Purists might find fault with the sound options on this release. A TrueHD 5.1 audio mix has been created for this release and the disc does not seem to contain its original soundtrack. It is unfortunate that this track is not included in addition to this new 5.1 high definition mix, but I have no complaints about this new mix. It is a modest remix that retains the essence of the original soundtrack. It is mixed at a low volume and it might become necessary to raise the volume on your television set, but it is a very nice experience. Dialogue is consistently clear and well prioritized. It is delivered mainly through the center channels but has presence in the left and right speakers as well. Bernard Herrmann’s fabulous score has never sounded better than it is presented here and there are some wonderful panning effects during the crop dusting sequence that enhance the viewing experience without going overboard. This is a subtle mix that suits the film nicely.

iconic cornfield

Special Features: 

5 of 5 MacGuffins

Warner Brothers offers a rather fabulous selection of special features. Even contemporary films rarely receive so many excellent features on home video. Many of these selections might have been preferable in high definition and included on a second disc (although a few of these features are likely from standard definition sources). However, this is only a small complaint.

Cary in Corn

Commentary Track with Scriptwriter Ernest Lehman(AC3 2.0, 192kbps)

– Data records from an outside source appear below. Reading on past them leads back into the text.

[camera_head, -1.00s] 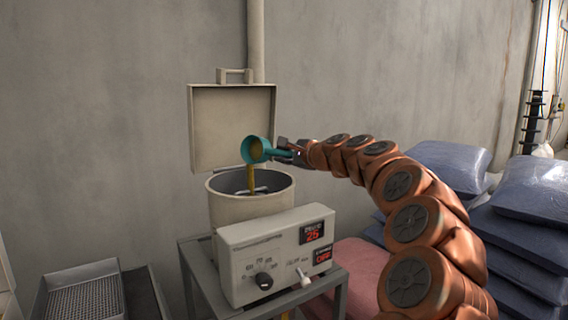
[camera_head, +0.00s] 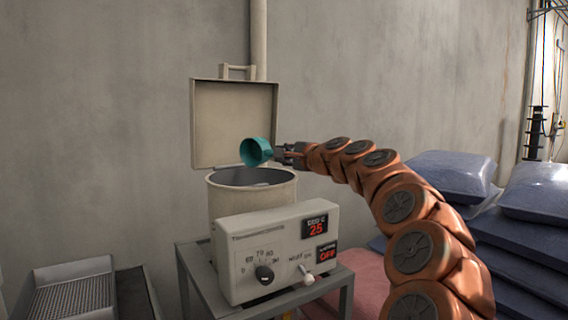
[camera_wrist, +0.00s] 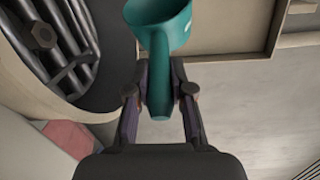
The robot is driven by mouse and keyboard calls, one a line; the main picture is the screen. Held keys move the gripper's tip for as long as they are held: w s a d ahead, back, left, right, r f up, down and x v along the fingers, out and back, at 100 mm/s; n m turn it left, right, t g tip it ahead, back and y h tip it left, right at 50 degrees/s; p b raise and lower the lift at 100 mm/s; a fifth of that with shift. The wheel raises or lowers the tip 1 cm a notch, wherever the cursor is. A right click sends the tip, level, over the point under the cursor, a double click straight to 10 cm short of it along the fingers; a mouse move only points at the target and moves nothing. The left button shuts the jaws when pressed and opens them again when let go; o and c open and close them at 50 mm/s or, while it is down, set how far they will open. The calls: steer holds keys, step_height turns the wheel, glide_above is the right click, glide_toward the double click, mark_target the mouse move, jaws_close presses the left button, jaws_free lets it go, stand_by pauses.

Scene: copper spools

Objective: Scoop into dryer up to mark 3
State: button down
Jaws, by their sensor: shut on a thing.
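My gripper (camera_head: 290,154) is shut on the handle of a teal scoop (camera_head: 256,151). The scoop is tilted over the open dryer (camera_head: 252,205), above its rim and apart from it. No material shows falling from it. In the wrist view the gripper (camera_wrist: 160,95) holds the scoop (camera_wrist: 160,25) by its handle, beside the dryer's mouth, where dark ribbed metal and a bolt show inside. The dryer's square lid (camera_head: 234,124) stands open at the back. The fill level and any marks inside are not readable.
The control box (camera_head: 278,252) in front of the dryer reads 25 and OFF. It sits on a grey metal stand (camera_head: 345,295). A tray with a mesh bottom (camera_head: 72,300) is at lower left. Blue bags (camera_head: 455,172) are stacked at right. A pink bag (camera_head: 366,275) lies low behind the stand.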

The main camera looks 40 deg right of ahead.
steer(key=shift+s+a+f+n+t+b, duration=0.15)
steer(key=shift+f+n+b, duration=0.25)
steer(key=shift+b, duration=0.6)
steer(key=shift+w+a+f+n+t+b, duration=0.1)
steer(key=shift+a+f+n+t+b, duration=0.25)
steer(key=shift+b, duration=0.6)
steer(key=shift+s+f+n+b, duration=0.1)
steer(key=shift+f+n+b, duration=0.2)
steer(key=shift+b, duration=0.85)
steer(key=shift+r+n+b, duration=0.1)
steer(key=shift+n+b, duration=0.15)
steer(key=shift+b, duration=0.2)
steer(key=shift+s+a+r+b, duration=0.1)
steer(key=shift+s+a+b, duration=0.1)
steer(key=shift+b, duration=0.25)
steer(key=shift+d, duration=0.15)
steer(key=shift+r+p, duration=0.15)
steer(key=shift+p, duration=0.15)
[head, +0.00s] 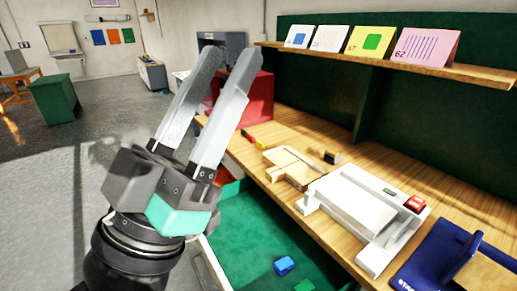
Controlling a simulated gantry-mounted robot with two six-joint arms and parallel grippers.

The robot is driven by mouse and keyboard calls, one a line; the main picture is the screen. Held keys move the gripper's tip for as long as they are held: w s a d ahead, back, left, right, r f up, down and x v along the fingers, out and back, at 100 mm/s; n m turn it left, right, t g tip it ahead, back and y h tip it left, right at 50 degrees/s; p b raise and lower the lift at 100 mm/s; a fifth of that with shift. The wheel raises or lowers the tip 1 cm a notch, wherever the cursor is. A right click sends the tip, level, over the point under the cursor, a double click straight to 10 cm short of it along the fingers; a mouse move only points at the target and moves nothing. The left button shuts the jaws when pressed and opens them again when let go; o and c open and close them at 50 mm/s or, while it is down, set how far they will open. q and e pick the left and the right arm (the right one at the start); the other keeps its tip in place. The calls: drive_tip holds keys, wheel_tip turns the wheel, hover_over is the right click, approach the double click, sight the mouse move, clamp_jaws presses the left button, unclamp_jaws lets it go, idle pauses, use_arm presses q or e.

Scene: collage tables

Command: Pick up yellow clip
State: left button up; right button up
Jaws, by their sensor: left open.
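My left gripper (228,66) is raised in the left half of the head view, with its two long grey fingers apart and nothing visible between them. I cannot make out a yellow clip for certain. A small yellow and red item (252,138) lies on the wooden table just right of the fingers, too small to identify. A green-lined open drawer (240,235) below the table edge holds a small blue piece (284,266) and a green piece (305,285), which is cut by the bottom edge. My arm hides part of the drawer. My right gripper does not show.
On the wooden table (275,127) stand a red box (262,98), a light wooden block (292,168), a white device (355,210) with a red button, and a blue tool (440,255). A shelf (400,63) above holds several cards.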

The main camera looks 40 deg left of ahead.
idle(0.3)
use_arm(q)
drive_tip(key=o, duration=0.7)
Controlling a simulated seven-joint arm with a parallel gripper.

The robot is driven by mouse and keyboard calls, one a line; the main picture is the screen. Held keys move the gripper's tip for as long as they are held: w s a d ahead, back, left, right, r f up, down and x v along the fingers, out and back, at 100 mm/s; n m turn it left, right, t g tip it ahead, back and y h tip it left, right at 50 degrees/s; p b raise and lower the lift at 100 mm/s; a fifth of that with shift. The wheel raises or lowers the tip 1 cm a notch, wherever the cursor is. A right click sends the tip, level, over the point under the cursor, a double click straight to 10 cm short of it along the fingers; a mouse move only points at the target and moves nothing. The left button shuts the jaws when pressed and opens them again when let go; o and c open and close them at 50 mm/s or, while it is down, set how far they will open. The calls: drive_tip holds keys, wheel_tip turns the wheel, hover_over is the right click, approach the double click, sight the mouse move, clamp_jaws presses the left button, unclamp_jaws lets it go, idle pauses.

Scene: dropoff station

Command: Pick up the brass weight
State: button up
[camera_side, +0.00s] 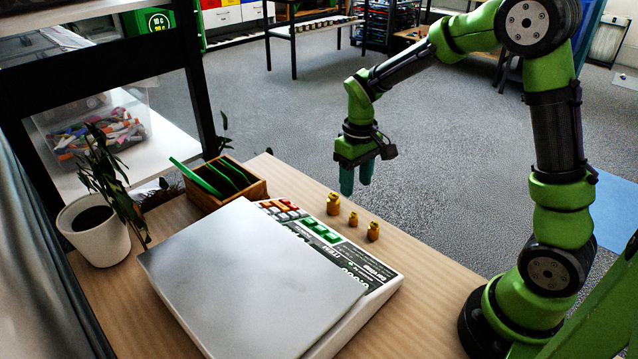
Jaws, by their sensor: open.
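Three brass weights of different sizes stand upright on the wooden table, right of the scale's keypad. The largest brass weight (333,204) is at the back left of the group. The smallest brass weight (353,219) is in the middle, and a medium brass weight (373,231) is at the front right. My gripper (357,186) points down with its fingers apart and empty. In the picture its fingertips show just above and right of the largest weight. They touch none of the weights; the exact height and depth gap is hard to tell.
A scale (270,275) with a flat metal plate fills much of the table (440,268). A wooden box (228,183) with green items stands behind it. A white plant pot (95,232) is at the left. Bare tabletop lies right of the weights.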

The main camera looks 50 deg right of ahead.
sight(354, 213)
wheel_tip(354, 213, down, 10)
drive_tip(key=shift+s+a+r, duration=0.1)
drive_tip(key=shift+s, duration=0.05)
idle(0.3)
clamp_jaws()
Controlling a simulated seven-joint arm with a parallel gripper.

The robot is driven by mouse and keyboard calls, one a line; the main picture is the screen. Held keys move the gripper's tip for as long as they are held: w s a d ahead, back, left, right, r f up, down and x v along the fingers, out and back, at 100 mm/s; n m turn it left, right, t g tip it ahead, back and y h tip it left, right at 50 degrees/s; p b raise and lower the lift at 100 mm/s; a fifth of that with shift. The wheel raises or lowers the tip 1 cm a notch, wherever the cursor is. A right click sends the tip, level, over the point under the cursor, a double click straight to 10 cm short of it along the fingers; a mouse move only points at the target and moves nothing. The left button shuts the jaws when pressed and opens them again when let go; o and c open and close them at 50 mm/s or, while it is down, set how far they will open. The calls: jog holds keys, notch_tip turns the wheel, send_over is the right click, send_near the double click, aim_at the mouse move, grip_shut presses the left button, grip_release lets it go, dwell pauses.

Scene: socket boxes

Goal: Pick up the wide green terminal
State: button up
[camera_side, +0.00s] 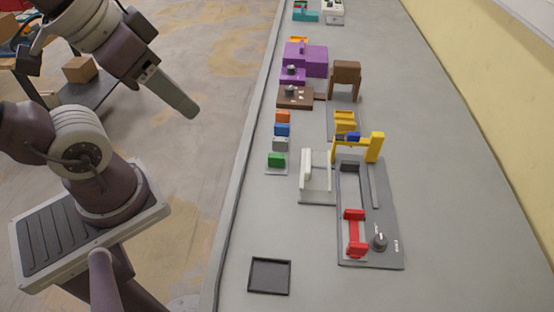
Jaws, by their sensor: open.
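A green block (276,160), which looks like the wide green terminal, sits at the near end of a short row on the bench. A grey block (280,144), a blue block (282,130) and an orange block (282,117) stand behind it in the same row. My gripper (190,108) is up to the left of the row, over the floor side of the bench edge. It is open and well apart from the green block, with nothing seen in it. The gap between its fingers is hard to see from this side.
Right of the row stands a white fixture (317,190), then a grey plate (385,245) with red clamps (355,235) and a yellow bracket (374,147). Purple boxes (306,60) and a brown stand (345,72) are farther back. A dark tray (270,290) lies in front. The bench between tray and row is clear.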

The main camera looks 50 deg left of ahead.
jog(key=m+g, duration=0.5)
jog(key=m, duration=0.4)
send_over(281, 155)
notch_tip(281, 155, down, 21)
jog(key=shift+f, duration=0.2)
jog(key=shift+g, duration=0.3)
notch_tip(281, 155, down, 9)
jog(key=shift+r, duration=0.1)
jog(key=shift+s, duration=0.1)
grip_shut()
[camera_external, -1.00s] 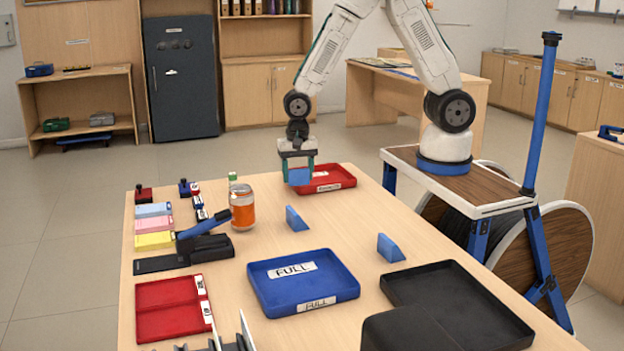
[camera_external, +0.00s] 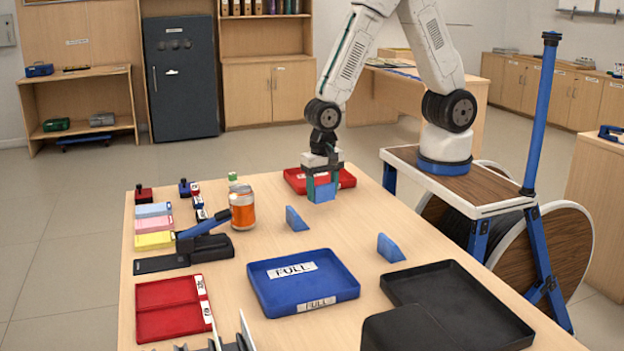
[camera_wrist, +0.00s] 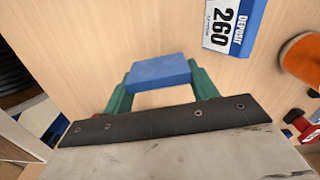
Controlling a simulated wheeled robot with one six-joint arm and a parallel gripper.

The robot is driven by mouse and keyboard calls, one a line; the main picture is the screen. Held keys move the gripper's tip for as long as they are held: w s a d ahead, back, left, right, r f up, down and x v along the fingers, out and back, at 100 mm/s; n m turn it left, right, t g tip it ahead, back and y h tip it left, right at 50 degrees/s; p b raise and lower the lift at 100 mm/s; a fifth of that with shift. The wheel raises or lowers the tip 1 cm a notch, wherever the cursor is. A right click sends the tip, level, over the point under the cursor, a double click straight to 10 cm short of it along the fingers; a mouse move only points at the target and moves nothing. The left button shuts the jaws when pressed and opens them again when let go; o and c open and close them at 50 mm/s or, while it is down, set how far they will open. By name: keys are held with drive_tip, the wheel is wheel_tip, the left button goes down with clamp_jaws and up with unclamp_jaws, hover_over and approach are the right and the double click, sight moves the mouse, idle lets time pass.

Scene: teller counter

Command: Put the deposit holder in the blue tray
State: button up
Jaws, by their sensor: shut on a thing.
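My gripper (camera_external: 321,184) is shut on a blue wedge-shaped deposit holder (camera_external: 324,193) and holds it above the table, in front of the far red tray. The wrist view shows the held holder (camera_wrist: 160,72) between the green fingers; its label is not visible. Two similar blue wedges stand on the table, one near the middle (camera_external: 296,218) and one farther right (camera_external: 390,248). In the wrist view, a blue holder (camera_wrist: 234,24) on the table reads "DEPOSIT 260". The blue tray (camera_external: 345,292), marked "FULL", lies nearer the camera and looks empty.
The far red tray (camera_external: 347,179) sits behind my gripper. An orange jar (camera_external: 243,212) stands to the left, near a blue-handled black device (camera_external: 205,248). A black tray (camera_external: 505,322) lies right of the blue tray, a red tray (camera_external: 168,322) to its left.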

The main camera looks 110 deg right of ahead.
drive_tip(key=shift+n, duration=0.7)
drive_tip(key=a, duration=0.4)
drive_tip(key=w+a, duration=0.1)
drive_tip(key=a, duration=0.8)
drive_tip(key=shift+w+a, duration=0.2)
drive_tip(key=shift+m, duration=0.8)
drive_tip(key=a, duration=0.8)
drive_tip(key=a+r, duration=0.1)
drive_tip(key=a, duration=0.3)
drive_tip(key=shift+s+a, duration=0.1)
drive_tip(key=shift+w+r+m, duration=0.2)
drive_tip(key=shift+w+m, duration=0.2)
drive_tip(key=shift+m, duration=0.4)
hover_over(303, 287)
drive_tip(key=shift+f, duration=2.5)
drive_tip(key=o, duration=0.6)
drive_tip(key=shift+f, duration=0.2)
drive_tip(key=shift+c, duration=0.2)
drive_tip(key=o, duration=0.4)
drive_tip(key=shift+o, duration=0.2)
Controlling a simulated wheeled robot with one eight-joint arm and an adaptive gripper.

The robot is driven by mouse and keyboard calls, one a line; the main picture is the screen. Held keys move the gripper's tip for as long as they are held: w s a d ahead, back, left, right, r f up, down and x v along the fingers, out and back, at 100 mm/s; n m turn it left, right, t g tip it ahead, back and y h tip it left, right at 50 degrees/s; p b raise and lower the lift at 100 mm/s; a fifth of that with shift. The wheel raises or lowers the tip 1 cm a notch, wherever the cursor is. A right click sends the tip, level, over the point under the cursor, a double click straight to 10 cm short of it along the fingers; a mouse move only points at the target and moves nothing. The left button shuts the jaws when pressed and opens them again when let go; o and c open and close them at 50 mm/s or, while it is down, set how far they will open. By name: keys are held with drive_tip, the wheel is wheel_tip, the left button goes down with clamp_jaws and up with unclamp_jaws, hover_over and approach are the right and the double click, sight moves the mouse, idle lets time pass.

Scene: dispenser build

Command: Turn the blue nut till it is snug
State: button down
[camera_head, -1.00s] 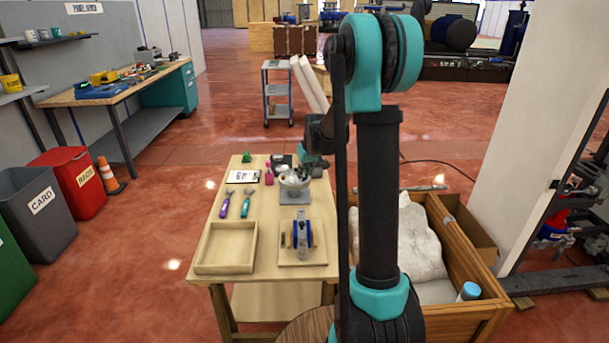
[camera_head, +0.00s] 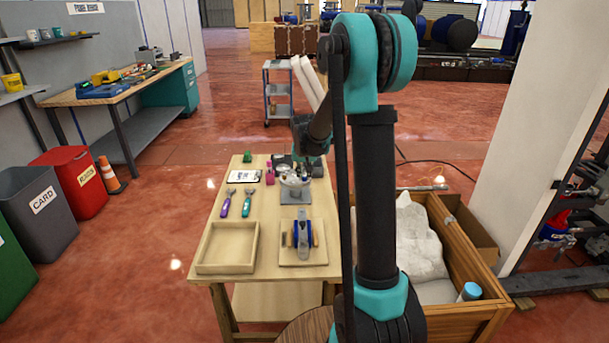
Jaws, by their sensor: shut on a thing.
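My gripper (camera_head: 298,178) is small and dark at the far end of the table, above a pale metal bowl-like part. That part is on a grey plate (camera_head: 297,196). The gripper is shut on a small thing at the top of this part. Its place fits the blue nut, but my wrist and fingers hide it and no blue shows there. How far it is threaded cannot be seen. Nearer, a grey and blue wheeled assembly with wooden discs (camera_head: 302,237) stands on a light wooden board (camera_head: 303,258), apart from my gripper.
An empty wooden tray (camera_head: 228,265) is at the front left of the table. A wooden crate (camera_head: 470,295) stands at the right.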

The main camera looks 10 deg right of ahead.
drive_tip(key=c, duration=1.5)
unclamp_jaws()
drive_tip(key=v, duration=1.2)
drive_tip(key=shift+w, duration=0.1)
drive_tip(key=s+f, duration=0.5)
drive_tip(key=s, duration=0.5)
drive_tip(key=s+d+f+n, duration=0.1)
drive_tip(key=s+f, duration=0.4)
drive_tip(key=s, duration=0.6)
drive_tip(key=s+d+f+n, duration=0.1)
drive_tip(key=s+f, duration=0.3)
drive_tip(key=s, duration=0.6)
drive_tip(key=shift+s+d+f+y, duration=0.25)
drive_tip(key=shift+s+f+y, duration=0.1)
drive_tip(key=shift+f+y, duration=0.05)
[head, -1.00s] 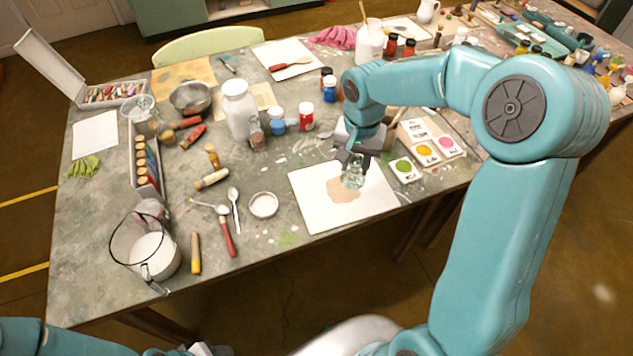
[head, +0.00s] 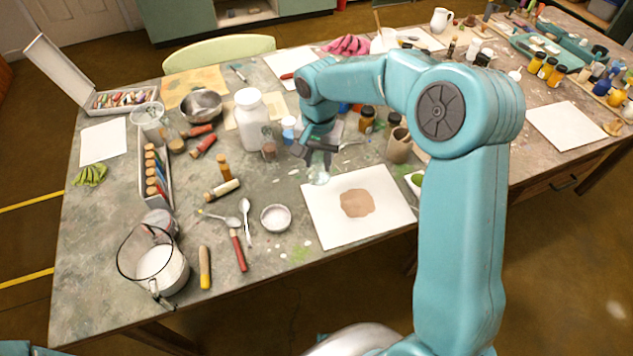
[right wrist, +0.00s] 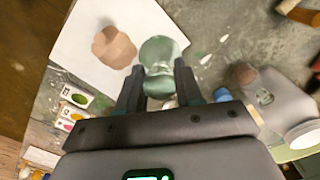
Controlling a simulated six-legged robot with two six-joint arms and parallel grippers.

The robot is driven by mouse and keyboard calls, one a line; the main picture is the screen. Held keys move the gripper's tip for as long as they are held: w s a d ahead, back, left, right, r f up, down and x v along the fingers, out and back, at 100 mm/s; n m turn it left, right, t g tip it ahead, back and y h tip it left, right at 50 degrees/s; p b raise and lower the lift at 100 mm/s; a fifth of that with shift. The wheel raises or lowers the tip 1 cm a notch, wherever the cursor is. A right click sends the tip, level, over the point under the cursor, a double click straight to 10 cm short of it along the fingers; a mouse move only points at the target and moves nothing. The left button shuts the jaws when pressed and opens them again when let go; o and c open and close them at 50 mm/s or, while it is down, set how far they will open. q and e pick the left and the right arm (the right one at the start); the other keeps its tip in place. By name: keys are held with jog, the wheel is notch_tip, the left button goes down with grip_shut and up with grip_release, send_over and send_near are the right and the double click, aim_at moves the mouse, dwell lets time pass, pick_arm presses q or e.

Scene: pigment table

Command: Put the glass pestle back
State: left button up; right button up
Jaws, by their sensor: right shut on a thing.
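The glass pestle (head: 319,175) is clear, pale green glass with a rounded, flared end. My right gripper (head: 318,156) is shut on it and holds it near the upper left corner of a white sheet (head: 385,232) with a brown pigment patch (head: 357,203). In the right wrist view the pestle (right wrist: 159,58) sits between the two dark fingers of the gripper (right wrist: 159,88), its wide end pointing away. I cannot tell how far its end is above the surface. My left gripper is out of view.
A small white dish (head: 275,217) and spoons lie left of the sheet. A brown cup (head: 399,146) stands right.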

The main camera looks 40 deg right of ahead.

This is an extremely interesting commentary by screenwriter Ernest Lehman. It is slightly slow getting started, but it contains a wealth of information that fans of the film will consider priceless. Some of the most fascinating moments of the commentary have less to do with factual information and a bit more to do with ego and conceit. There are moments in the film where the writer seems almost bitter that he has not received more credit for the film’s success. This was recorded for original DVD release years ago and anyone who owns any of the DVD versions of the film will have heard it already.

Isolated Bernard Herrmann Music Track(AC3 5.1, 640kbps)

This feature is essential for anyone who would like to experience Herrmann’s score for North by Northwest without the distraction of other elements of the soundtrack. It illuminates Herrmann’s profound contribution to the film perfectly. This track is a carry over from the original DVD release of the film.

“Destination Hitchcock: The Making of North by Northwest” Documentary – (00:39:27) – (480P NTSC)

This is a wonderful “Making of” documentary hosted by Eva Marie Saint. It is fairly comprehensive and always interesting. This feature is another carry over from the film’s original DVD release.

“North by Northwest: One for the Ages” Documentary – (00:25:29) – (480P NTSC)

Contemporary directors and scholars discuss North by Northwest giving their impressions of the film along with a few details about production and where the film fits into the Hitchcock canon as a whole. This is the weakest of the documentaries on the disc, but it is consistently enjoyable and interesting.

“The Master’s Touch: Hitchcock’s Signature Style” Documentary – (00:57:52) – (480P NTSC)

This documentary utilizes interesting footage from a documentary made in the 1970s of Hitchcock himself discussing his methods. Even better, we see a few behind the scenes moments of the director shooting “Blackmail.” Contemporary directors also appear to discuss Hitchcock’s style and technique as film clips illustrate what the participants are saying. It is an interesting addition to the disc.

“Cary Grant: A Class Apart” Documentary – (01:27:12) – (480P NTSC)

This feature length documentary on Cary Grant is surprisingly wonderful and fairly comprehensive. It does not ignore some of the more controversial aspects of Grant’s life (although it has a tendency to play them down) and it discusses his career in more detail than some of the other documentaries available about the actor. It is consistently interesting and a welcome addition to this release. Many are likely to prefer this feature over all of the others on the disc.

A Guided Tour with Alfred Hitchcock: A Trailer Featuring Alfred Hitchcock – (480P NTSC)

This is an interesting promotional trailer featuring Alfred Hitchcock himself.

Theatrical Trailer

Vintage trailers are usually interesting and this one is no exception. However, the trailer featuring Hitchcock is superior.

TV Spot – (480P NTSC)

This is a black and white television spot for the film. It is quite like the theatrical trailer for the film.

Stills Gallery

A collection of stills and behind the scenes photos from the film. It also includes additional photos from the shooting of Destination Hitchcock: The Making of North by Northwest.

44 Page Book (Only Available with the 50th Anniversary Edition)

This book is beautifully presented and I admire the presentation. The photos are wonderful, even if the information and short biographies included in the book tend to not offer a lot of new information.

CU Cary

Final Words:

Warner Brothers has provided Hitchcock fans with an amazing Blu-ray release of profound quality and substance. The 8K restoration and transfer is truly beautiful. This disk is essential.